The divide, as I understand it, was between those who were reasonably satisfied that a show involving dragons and zombies, with particular fondness for lengthy detours into torture, incest and rape, could reach a conclusion at all, and those bitterly unhappy that such an entertainment ultimately amounted to nothing much at all.
It took a hard heart, though, to see the two million signatories of an online campaign to remake the final series "with competent writers" not to laugh. Still, how many swords and sorcery shows have mattered so much to so many? A future filled with Game of Thrones spin-offs, once assured, now looks unsteady. For now, at least, our watch has ended.
It was a year full of goodbyes. Farewell Sharon Horgan and Rob Delaney's excellent Catastrophe, a comedy that brought its two fractiously supportive characters to the brink of disaster, again and again, and finally left them happily and literally out of their depth, two accidents waiting to happen.
So long, Legion, the most considered and spectacular show based on a comic book to ever escape the flavourless Marvel factory.
Get thee gone, The Affair and Poldark, the former of which lost its lustre with the departure of Ruth Wilson a series ago, and lurched on regardless, the latter of which felt as though its star, Aidan Turner, was trying to shed its constraints like a booster rocket on his way to higher orbits. And hold on a minute, The Deuce, David Simon and George Pelaconos's lovingly scuzzy depiction of New York's porn industry in the 1970s, for some reason Sky Atlantic still hasn't broadcast your third and final season.
Maybe they’re just waiting for a gap in the traffic. With so much must-see TV content filling terrestrial stations and choking the streaming media pipelines, (welcome to a crowded party, Apple+; Disney+ won’t make it until next year) even essential viewing quickly became pretty discretionary.
The BBC's wicked black comedy Guilt, its dizzyingly stylish Japanese-British crime drama Giri/Haji, and Channel 4's gripping Chimerica were three of my favourite shows that I never got to finish watching. Meanwhile, far lesser shows, like Ricky Gervais's asinine, self-regarding comedy After Life, or the now wrung-dry good spirit of The Good Place (both on Netflix), were as compelling as car crashes. It's mesmerising to see how bad something can get.
Teenagers will know the feeling. This year they got to see themselves depicted in such sensationalist, hyperstylish melodramas as Euphoria; such paper-thin, staggeringly popular adventures as The Umbrella Academy; and such smart, spooky zeitgeist dramas as The Society – all of which seemed seemed to pander to the fears and fantasies of grown-ups.
In comedy, the second series of Lisa McGee's Derry Girls seemed more generously attuned to young spirit, where an interdenominational social or a Take That concert had more seismic significance than, say, the IRA ceasefire or Bill Clinton's visit. Like the cheering recidivism of The Young Offenders, this was a strong return making good on the promise of their first series. Aisling Bea's This Way Up, which put the comedian opposite Sharon Horgan as her sister, took her comic gutsiness to the subject of emotional fragility and London loneliness.

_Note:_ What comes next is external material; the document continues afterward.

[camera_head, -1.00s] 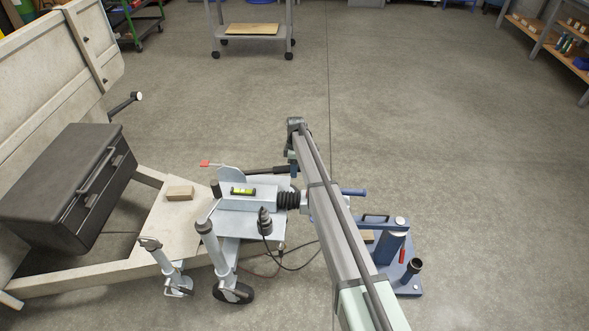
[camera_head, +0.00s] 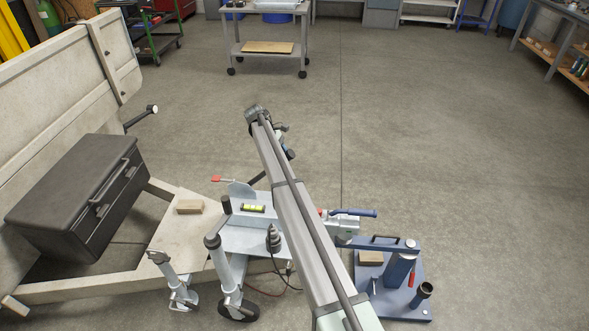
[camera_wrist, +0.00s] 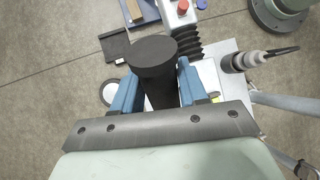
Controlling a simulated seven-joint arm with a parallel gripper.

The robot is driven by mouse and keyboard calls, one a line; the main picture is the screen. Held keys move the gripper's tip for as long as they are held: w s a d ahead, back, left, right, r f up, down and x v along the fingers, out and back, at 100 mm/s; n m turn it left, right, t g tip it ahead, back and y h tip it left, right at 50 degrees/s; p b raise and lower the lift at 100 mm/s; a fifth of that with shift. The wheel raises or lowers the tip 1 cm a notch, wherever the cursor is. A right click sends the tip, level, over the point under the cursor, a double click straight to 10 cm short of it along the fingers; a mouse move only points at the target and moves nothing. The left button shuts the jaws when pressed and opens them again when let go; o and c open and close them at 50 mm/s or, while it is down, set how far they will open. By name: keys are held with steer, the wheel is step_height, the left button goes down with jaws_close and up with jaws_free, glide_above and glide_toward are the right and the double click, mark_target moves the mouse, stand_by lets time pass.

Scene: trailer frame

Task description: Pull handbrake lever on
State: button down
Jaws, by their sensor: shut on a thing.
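The black handbrake lever (camera_head: 257,177) rises at a slant from the grey drawbar plate (camera_head: 238,240), towards my gripper. My gripper (camera_head: 284,148) is at the far end of my arm, above the back of the plate. In the wrist view, the round black end of the lever (camera_wrist: 154,52) sits between the two blue fingers of my gripper (camera_wrist: 157,76). They are shut on it. My arm hides part of the drawbar and bellows in the head view. The black bellows (camera_wrist: 187,45) show in the wrist view.
A red-tipped rod (camera_head: 215,179), a yellow level (camera_head: 253,208) and a wooden block (camera_head: 189,206) are left of my arm. A black toolbox (camera_head: 75,195) is further left. A blue stand (camera_head: 395,295) with the coupling is at right.

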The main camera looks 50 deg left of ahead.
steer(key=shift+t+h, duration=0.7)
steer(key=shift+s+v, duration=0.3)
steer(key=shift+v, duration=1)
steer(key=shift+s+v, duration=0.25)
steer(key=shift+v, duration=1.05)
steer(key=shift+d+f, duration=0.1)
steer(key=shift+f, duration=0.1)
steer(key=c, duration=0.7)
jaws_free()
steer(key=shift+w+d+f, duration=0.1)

It also increased the feeling that this year belonged to female-created, female-fronted and universally appealing entertainment, something that Netflix's exhilaratingly good Russian Doll dared to suggest early in the year, as Natasha Lyonne's Fleabag-like heroine died again and again on her Groundhog Day journey to find a way to live.

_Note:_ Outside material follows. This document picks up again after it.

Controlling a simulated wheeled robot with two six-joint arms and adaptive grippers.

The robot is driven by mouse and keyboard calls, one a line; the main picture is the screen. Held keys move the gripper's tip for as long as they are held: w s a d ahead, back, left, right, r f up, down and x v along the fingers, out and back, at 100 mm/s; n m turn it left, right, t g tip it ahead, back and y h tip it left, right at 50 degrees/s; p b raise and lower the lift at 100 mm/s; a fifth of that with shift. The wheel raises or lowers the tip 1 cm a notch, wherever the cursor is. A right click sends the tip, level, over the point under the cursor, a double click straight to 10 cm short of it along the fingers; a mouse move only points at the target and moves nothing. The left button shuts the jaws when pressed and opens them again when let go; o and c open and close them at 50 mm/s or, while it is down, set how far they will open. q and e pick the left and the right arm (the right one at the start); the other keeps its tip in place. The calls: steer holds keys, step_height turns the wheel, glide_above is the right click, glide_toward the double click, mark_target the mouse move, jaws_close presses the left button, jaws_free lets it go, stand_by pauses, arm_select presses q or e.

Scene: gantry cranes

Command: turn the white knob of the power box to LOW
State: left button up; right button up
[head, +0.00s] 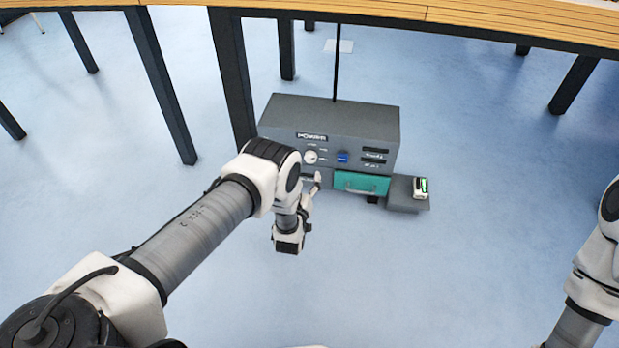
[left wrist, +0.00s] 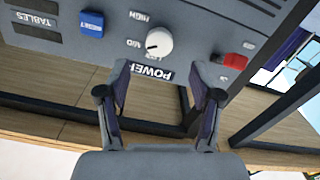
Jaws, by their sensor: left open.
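The power box (head: 330,115) is a grey box under the curved wooden table. Its white knob (head: 310,157) is on the left of the front face. In the left wrist view, where the lettering is upside down, the knob (left wrist: 159,41) has HIGH and MID labels beside it. A third label is partly hidden, and the pointer setting is unclear. My left gripper (left wrist: 163,80) is open and empty, its fingers spread near the POWER label, short of the knob and apart from it.
A blue RESET button (left wrist: 92,23) sits beside the knob, and a red part (left wrist: 235,61) on the other side. A teal drawer (head: 361,183) is below the panel. A small device (head: 421,187) rests on a grey ledge at right. Dark table legs (head: 232,80) stand left of the box.

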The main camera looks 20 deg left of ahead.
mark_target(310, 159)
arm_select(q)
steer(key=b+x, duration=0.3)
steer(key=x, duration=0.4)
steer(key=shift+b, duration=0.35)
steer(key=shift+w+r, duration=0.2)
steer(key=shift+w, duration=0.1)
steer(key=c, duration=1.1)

If TV taught us anything this year – and it did – it was how to see in the dark. Both Chernobyl and The Virtues, in their own harrowing ways, showed us the failures of systems large and small and the consequence for vividly realised individuals, none more so than Stuart Graham's stumbling soul. The eye-opening, unflinching and playlist-deleting effect of Leaving Neverland was to remove all ambiguity about the way a powerful predator distorted reality to prey on the vulnerable in plain sight.
Other documentaries, like Dearbhail McDonald's deeply personal take on a global problem, Fertility Shock, Channel 4's frank and illuminating Generation Porn, RTÉ Investigates: Greyhounds Running for Their Lives and, for something much more consoling and wonderfully assembled, Ireland's Favourite Folk Song all asked us to look at things in a new way. So did several documentaries on the Troubles, on the prison service and, no less eye-opening, or disturbing, on showbands.
And, as Britain wrung its hands through several blown deadlines and a couple of prime ministers, few of the documentaries on Europe were quite as useful and clarifying as the tragicomic drama Brexit: The Uncivil War.
In a sign of better partnership with our nearest neighbours, perhaps, the BBC and RTÉ collaboration Dublin Murders made a good fist at bringing Tana French's cult detective novels to the screen without diluting their otherworldly complexity. Filling the void of Game of Thrones, HBO's Watchmen actually improved its source material for an excitingly resonant, visually rewarding entertainment for grown-ups, just as its collaboration with the BBC on His Dark Materials proved that smart, sumptuous family entertainment, in this fragmented age, is still charmingly possible.
That’s no small thing. There has never been so much available to us to sit down and watch, on so many platforms and so many devices. The best of TV in 2019 somehow brought us together.